[Information shown]

────────────────────

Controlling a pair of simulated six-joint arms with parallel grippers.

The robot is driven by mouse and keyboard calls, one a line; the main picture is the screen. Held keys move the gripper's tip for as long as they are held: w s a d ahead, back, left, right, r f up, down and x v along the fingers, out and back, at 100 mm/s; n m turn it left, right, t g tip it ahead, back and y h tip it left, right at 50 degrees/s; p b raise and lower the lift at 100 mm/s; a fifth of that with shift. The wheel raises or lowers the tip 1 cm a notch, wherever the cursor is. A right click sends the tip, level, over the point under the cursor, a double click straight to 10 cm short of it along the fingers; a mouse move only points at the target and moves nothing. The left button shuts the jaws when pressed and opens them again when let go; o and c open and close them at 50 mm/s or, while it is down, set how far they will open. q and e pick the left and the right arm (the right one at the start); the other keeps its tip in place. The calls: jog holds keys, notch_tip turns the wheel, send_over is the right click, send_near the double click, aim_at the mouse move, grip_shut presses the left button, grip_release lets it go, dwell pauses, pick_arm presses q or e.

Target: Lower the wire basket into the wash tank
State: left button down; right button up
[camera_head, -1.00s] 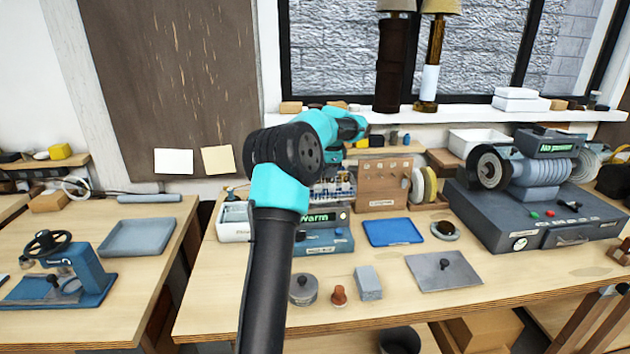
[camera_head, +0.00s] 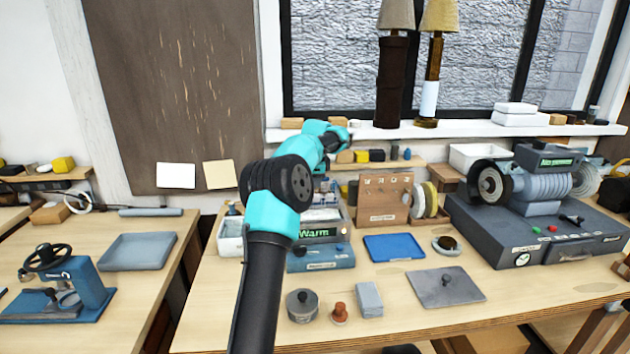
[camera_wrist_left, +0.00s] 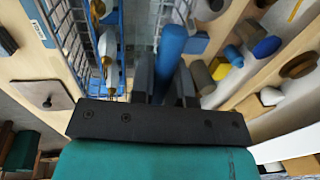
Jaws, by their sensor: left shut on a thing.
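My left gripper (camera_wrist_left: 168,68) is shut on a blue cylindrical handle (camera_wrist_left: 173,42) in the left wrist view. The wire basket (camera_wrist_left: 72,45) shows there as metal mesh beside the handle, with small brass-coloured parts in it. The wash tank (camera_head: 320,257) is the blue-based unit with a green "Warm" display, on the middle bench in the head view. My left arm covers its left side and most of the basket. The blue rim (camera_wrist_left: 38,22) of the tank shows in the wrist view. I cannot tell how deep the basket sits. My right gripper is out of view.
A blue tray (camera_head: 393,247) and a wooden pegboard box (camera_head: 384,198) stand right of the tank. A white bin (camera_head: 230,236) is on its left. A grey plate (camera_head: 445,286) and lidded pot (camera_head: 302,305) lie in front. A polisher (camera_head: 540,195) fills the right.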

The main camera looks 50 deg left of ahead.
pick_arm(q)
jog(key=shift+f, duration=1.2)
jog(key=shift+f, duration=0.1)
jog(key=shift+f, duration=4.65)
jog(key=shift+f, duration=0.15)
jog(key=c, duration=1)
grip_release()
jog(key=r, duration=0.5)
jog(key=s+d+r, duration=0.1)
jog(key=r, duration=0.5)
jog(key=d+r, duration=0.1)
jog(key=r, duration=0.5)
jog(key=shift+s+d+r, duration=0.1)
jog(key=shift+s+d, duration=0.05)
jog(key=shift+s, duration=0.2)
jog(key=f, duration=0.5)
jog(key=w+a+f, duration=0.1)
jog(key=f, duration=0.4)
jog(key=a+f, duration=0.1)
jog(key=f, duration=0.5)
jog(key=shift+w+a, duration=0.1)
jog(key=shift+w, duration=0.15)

────────────────────

Only lines belong in the copy: transcribe those from the start of the data through the line that contains "[camera_wrist_left, +0.00s]", and skip the pictures.

[Output of the task]
Controlling a pair of simulated six-joint arms with parallel grippers.

The robot is driven by mouse and keyboard calls, one a line; the main picture is the screen. Held keys move the gripper's tip for as long as they are held: w s a d ahead, back, left, right, r f up, down and x v along the fingers, out and back, at 100 mm/s; n m turn it left, right, t g tip it ahead, back and y h tip it left, right at 50 degrees/s; p b raise and lower the lift at 100 mm/s; a fifth of that with shift. The wheel raises or lowers the tip 1 cm a notch, wherever the cursor is. A right click sends the tip, level, over the point under the cursor, a double click straight to 10 cm short of it along the fingers; a mouse move only points at the target and moves nothing. The left button shuts the jaws when pressed and opens them again when let go; o and c open and close them at 50 mm/s or, while it is down, set how far they will open. q and e pick the left and the right arm (the right one at the start); the other keeps its tip in place. The calls: jog holds keys, notch_tip turns the wheel, send_over is the right click, send_near the double click, aim_at the mouse move, grip_shut presses the left button, grip_release lets it go, dwell pauses, pick_arm presses q or e.

Target: Lower the wire basket into the wash tank
State: left button down; right button up
[camera_head, -1.00s] 
[camera_head, +0.00s] 
[camera_wrist_left, +0.00s] 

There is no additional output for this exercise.